Saturday, August 29, 2009

Break

The "Summer Phase" ended Friday. School began July 27th, and I spent the last month doing several things:

I shadowed/helped teach a documentary film course with Dr. Wolf. The class was comprised of students from 10th-12th grade, and vastly different skill levels. The aims of the course were to study the development of documentary film conventions, view examples of these conventions (Nanook of The North, Triumph of The Will, Fahrenheit 911, When We Were Kings, Street Fight, and Born into Brothels), develop a vocabulary of technical film terms, and for students to write their own documentary film proposal.

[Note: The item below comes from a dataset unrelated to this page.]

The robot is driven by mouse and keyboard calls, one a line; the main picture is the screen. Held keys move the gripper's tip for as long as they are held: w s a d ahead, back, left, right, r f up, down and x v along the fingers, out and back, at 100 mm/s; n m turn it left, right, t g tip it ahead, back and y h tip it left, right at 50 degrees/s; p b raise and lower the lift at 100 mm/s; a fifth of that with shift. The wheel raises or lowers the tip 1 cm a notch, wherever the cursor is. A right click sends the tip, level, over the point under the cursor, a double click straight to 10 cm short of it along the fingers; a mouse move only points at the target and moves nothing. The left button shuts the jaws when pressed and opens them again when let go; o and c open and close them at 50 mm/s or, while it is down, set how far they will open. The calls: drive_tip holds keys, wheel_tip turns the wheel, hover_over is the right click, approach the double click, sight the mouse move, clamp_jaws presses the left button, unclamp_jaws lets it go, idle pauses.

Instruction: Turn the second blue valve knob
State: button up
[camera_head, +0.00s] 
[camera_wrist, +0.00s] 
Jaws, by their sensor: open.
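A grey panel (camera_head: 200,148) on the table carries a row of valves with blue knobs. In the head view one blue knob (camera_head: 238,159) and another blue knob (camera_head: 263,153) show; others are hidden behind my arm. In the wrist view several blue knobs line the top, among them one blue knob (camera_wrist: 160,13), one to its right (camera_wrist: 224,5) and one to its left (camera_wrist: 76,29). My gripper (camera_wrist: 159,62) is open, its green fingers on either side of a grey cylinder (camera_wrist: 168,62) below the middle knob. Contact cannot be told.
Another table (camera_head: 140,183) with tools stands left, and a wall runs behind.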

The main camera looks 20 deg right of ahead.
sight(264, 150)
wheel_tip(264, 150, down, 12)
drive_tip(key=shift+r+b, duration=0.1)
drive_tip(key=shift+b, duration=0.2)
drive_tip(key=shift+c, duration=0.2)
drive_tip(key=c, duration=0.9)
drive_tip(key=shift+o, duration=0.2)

This was a very valuable experience in many ways: I have never studied teaching, nor have I ever tried to teach multiple people at once - I quickly became aware of the difficulties of keeping students of varying capabilities on-task, interested, and pushed to learn - all while trying to placate a unruly students. By speaking with other teachers, I have been trying to absorb many of the lessons learned through years of teaching - without having to make those mistakes firsthand. Something I have picked up on is the importance of setting the tone for the course in the beginning and being consistent.

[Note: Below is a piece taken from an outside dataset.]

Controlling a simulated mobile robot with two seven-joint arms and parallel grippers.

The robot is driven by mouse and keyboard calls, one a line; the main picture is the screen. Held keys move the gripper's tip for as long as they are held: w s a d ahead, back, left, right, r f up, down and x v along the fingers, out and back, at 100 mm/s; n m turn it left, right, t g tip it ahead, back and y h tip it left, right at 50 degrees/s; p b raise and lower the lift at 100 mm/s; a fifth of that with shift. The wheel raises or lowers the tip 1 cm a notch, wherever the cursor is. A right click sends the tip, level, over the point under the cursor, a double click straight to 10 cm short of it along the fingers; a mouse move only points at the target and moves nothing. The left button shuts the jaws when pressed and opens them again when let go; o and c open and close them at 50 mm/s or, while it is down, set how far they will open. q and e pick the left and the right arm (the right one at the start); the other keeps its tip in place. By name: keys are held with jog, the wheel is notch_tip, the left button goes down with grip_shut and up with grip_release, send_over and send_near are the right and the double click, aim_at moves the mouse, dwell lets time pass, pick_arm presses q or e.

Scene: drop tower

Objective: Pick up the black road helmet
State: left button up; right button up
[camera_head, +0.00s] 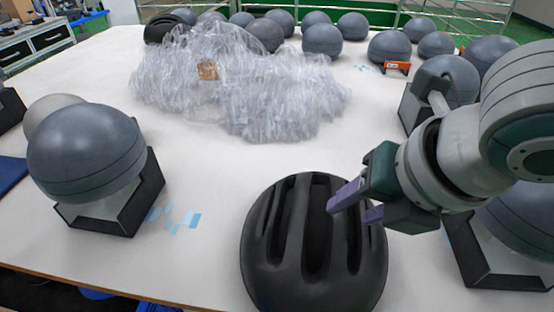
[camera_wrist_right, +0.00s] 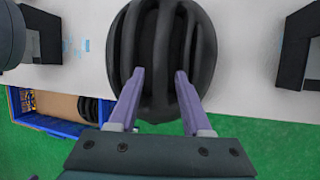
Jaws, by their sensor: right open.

I plan to be strict for the first week (having pre-thought-out reactions for tardiness, walking around the class, being disruptive, etc...). Hopefully I can establish clear expectations for behavior, and not have to waste time disciplining instead of teaching. I do think I have an advantage over some other teachers, though: I will be teaching an elective for upper division students. Also, since Saint Benedict's is a private school, students often have at least one person in their lives who care for them and is willing and able to pay at least some portion of the tuition. This is very helpful in responding to students who know how to play the game (push buttons, disrespect teachers in front of the class, test a teacher's willingness to enforce rules - and sometimes exploit the knowledge that grades are about progress: starting a semester with bad behavior and showing progress at the end can result in a passing grade - and usually requires less actual work than what is required). In these situations, having the ability to call someone's mom is amazingly helpful.

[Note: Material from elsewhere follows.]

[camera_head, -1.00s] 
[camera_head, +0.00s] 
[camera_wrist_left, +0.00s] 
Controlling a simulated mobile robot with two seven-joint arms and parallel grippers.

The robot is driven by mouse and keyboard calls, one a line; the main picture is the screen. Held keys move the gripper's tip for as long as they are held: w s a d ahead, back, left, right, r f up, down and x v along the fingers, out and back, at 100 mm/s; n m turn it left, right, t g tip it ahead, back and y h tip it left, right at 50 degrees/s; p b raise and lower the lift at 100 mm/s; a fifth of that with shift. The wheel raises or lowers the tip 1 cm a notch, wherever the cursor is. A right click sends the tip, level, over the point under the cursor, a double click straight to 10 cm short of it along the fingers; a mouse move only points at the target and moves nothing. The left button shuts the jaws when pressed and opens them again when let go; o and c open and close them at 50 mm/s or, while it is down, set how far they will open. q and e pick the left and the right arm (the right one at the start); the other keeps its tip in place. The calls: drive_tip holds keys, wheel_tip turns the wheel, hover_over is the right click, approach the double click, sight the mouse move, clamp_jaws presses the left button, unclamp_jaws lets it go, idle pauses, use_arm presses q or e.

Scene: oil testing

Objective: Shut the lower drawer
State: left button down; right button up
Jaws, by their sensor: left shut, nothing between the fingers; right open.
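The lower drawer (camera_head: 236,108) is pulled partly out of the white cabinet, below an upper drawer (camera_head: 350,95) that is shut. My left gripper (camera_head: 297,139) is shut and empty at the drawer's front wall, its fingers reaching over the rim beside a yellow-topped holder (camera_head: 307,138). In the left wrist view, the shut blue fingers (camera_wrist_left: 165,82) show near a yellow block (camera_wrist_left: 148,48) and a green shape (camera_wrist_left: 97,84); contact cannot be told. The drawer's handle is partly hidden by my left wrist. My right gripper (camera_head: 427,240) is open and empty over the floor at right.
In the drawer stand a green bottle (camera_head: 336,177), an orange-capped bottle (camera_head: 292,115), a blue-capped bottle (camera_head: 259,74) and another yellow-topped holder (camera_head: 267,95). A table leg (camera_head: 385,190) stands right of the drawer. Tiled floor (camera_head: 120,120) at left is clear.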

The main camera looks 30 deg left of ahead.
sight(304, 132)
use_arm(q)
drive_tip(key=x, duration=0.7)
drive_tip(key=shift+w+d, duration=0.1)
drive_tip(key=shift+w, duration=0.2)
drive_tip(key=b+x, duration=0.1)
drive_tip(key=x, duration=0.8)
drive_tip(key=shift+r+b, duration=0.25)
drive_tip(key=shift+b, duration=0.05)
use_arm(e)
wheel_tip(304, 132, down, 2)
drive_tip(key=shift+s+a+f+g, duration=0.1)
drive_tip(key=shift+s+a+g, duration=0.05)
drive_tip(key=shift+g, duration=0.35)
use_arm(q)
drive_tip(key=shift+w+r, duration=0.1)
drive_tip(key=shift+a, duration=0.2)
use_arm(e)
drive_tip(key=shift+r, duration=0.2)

I have also spent every weekday from 2:30-5:15 coaching water polo. It has been nice to get to know kids outside of a classroom setting. There are more than 50 players, about thirty of which are JV/beginning to swim. I work with these younger guys - mostly working on swimming skills. I enjoy coaching in small groups, but addressing the whole team, or large numbers of polo players is taxing for me. Right now, commanding respect and getting everyone to be quiet when I want to give directions is draining - I don't look forward to this part of every practice. Hopefully, over the course of the year this will become a skill I don't shy away from. After practice, I eat dinner with the students living on campus, go to Vespers, and am free at about 7:30.

I have this next week off - kind of. I will be preparing my syllabus, the first two weeks of lesson plans, coaching water polo in the morning. I plan to spend a few days visting Manhattan and Brooklyn this week. Also, in the next few weeks I would like to go to the Jersey coast with some of the monks.

Today, my record of the day is Mighty Love, by The Spinners.